While Schiller gives lip service to the role of prices in the market, it does not take long for him to point out that market mechanisms often result in failure. Why failure, according to the author? In his view, “The goal of every society is to attain the best possible (optimal) economic outcomes – the most desirable mix of output, the most efficient production methods, and a fair distribution of income. As we have seen, market signals are capable of answering all these basic questions. But the answers may not be the best possible ones.” (Italics his)
We can see the problem immediately. In the Austrian view, society does not have goals; individuals have goals and use means to attain them. However, in Schiller’s view, society has goals and when the market does not give us “optimal” outcomes, the government must step in and fix things.
Just what is this “most desirable mix” that society seeks? Schiller does not seek to give us an answer. Apparently, everyone already knows the solution, but those money-grubbing capitalists just won’t do what society wants them to do.
He gives us a hint in Chapter Four, however, as he leads off with a quote by the Marxist Robert Heilbroner: “The market has a keen ear for private wants, but a deaf ear for public needs.” Later in the chapter, Schiller again gives us the Heilbroner quote, as though the man were speaking ex cathedra.
When I was a college senior in 1975, I read Heilbroner’s An Inquiry into the Human Prospect in which he gave us all of the usual Malthusian rants and called for worldwide dictatorship to head off disaster. In that book, he emphasized his point that free markets will simply lead us down the wrong path, but a wise dictatorship that consisted of all-knowing leaders would keep those capitalists from killing all of us with their greed.
Heilbroner’s predictions--like most of the other things he has written on economics--were exactly 180 degrees from the truth. That an author would quote Heilbroner as an economic authority (and not instantly lose credibility with the rest of his peers) tells us more about Schiller and the state of the economics profession than it does about some imaginary optimal mix of “private wants” and “public needs.”

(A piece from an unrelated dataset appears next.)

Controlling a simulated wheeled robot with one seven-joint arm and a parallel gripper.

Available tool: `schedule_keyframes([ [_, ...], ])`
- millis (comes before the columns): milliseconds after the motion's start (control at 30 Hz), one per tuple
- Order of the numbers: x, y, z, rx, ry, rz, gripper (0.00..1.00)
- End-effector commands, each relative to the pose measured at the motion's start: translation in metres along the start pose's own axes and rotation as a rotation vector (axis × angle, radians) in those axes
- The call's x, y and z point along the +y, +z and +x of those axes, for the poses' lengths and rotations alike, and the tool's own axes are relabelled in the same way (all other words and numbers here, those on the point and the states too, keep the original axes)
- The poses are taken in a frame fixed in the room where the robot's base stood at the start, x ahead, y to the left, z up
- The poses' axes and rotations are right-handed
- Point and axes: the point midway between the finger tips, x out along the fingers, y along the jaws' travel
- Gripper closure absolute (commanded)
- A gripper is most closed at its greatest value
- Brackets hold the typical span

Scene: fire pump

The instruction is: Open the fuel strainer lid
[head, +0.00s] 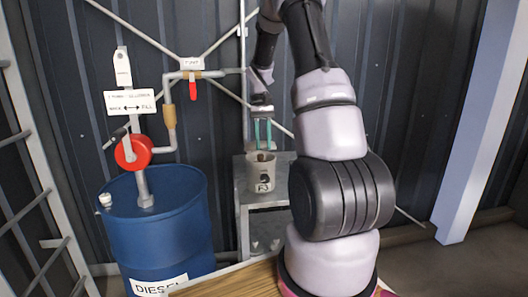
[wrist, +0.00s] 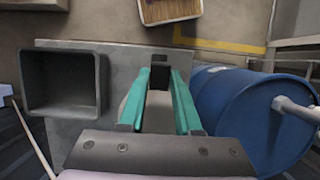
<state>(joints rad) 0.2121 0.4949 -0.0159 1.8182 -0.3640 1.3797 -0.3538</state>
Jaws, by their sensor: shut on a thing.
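The fuel strainer (head: 262,178) is a light grey cup-shaped body with a dark mark and a small label, standing upright on the grey metal stand. A small brown-dark piece shows at its top, at the lid. My gripper (head: 262,144) points down from above with its teal fingers at the strainer's top. In the wrist view, the teal fingertips (wrist: 161,78) close on a small dark piece, which looks like the lid's grip. The grey strainer body (wrist: 157,112) shows partly between the fingers. The fingers hide much of the lid, and I cannot tell whether it is raised.
A blue diesel drum (head: 158,232) with a red hand pump (head: 133,152) stands left of the metal stand (head: 246,197). An open square bin (wrist: 62,85) sits beside the strainer. A wooden-topped surface (head: 232,281) lies in front. Pipes with a red valve handle (head: 193,91) run along the wall.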

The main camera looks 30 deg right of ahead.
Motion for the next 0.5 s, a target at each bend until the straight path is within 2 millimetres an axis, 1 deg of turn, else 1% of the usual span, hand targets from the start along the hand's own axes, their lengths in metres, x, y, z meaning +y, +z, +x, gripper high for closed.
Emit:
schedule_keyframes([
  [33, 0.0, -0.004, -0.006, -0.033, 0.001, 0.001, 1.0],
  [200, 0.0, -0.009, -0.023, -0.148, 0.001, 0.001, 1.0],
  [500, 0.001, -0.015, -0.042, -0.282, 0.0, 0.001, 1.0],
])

The irony is that while Schiller devotes a chapter on the failures of the socialist economies of the USSR, China, Cuba, and Eastern Europe, he never gets it right. In fact, his entire point is illogical. If, as he alleges, government can always step in and “fix” a market failure, then why in the world do we need a market at all? Since the definition of “market failure” by the economics profession simply means that a producer faces a downward-sloping demand curve (thus, owning “market power”), it would stand to reason that almost all markets are enmeshed in “failure” and need the guiding hand of the state.
One would think that Schiller cannot display any more ignorance, but, as they say on the late night advertisements, “Wait! There’s more!” I now look at how Schiller treats Classical Economics in general and Say’s Law in particular. Not only does the man prove to be incompetent when it comes to speaking about “market failure,” he also proves that he needs to sit in a classroom and retake his course on History of Economic Thought.

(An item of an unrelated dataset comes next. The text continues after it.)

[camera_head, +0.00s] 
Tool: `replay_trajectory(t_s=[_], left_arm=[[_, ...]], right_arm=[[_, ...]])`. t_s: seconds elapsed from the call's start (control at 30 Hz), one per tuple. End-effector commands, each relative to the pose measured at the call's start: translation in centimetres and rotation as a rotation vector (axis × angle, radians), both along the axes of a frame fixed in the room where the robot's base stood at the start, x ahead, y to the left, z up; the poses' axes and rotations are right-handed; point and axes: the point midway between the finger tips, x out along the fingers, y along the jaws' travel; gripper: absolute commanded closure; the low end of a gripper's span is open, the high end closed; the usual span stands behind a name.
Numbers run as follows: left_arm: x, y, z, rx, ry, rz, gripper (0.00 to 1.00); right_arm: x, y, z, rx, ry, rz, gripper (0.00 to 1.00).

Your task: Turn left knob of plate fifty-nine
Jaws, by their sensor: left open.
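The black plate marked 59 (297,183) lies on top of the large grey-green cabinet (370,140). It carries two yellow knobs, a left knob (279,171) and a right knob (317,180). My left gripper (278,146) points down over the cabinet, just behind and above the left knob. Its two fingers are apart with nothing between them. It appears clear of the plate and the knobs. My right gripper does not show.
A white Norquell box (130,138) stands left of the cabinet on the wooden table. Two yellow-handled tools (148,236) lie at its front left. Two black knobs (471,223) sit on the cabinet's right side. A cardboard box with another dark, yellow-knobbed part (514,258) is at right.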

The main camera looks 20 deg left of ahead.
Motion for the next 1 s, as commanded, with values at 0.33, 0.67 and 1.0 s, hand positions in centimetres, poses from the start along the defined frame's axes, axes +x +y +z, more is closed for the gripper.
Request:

Schiller begins by declaring that prior to the 1930s, “macro economists thought there could never be a Great Depression.” He goes on to say that Classical theory denied the possibility of lengthy periods of unemployment and unsold inventories. Say’s Law was simply the economists’ version of “Field of Dreams”: If you produce it, you will sell it.
That a man with a Ph.D. in economics would make such a statement in the face of historical facts is breathtaking. First, by 1930, Classical Economics was dead, having been laid to rest by Neoclassical Economists such as Carl Menger, William Stanley Jevons, and (to a lesser degree) Alfred Marshall. David Ricardo and John Stuart Mill’s writings, especially when it came to understanding the nature of value, had already been bypassed. As for Say’s Law, J.B. Say himself, in writing his famous Chapter XV (Book I) in his Treatise on Political Economy, began by describing conditions of what today we would call a recession.
In other words, the “Classical” economists and their successors had all lived through various downsides of the business cycle. To say that they denied the possibility of economic depression after having lived through a number of them is ludicrous.
Furthermore, the Great Depression actually vindicated much of the theory known as Classical Economics. Their point was that in the absence of constraints on wages and prices, the economy would ultimately find a balance. As Murray N. Rothbard has so eloquently shown us in his classic America’s Great Depression, the U.S. Government under Herbert Hoover did everything in its power to prevent wage and price flexibility.
All of this is lost on Schiller, who simply apes John Maynard Keynes and his unfortunate “classic” The General Theory on Employment, Interest, and Money. What he gives us is not an explanation of economic theory, but rather a hodgepodge of myths, fallacies, and ex cathedra statements trying to pass as economics.
Perhaps my optimistic colleagues are correct in saying that economists are moving more and more toward free markets. Maybe Schiller is an aberration, not the rule.
Maybe so, but I must admit that what I read in his text is still found in one form or another in other texts that have come my way. Yes, there are some good books out there, but if Schiller represents the mainstream, then the economics profession has a long way to go before it manages to give a believable answer to how the world really works.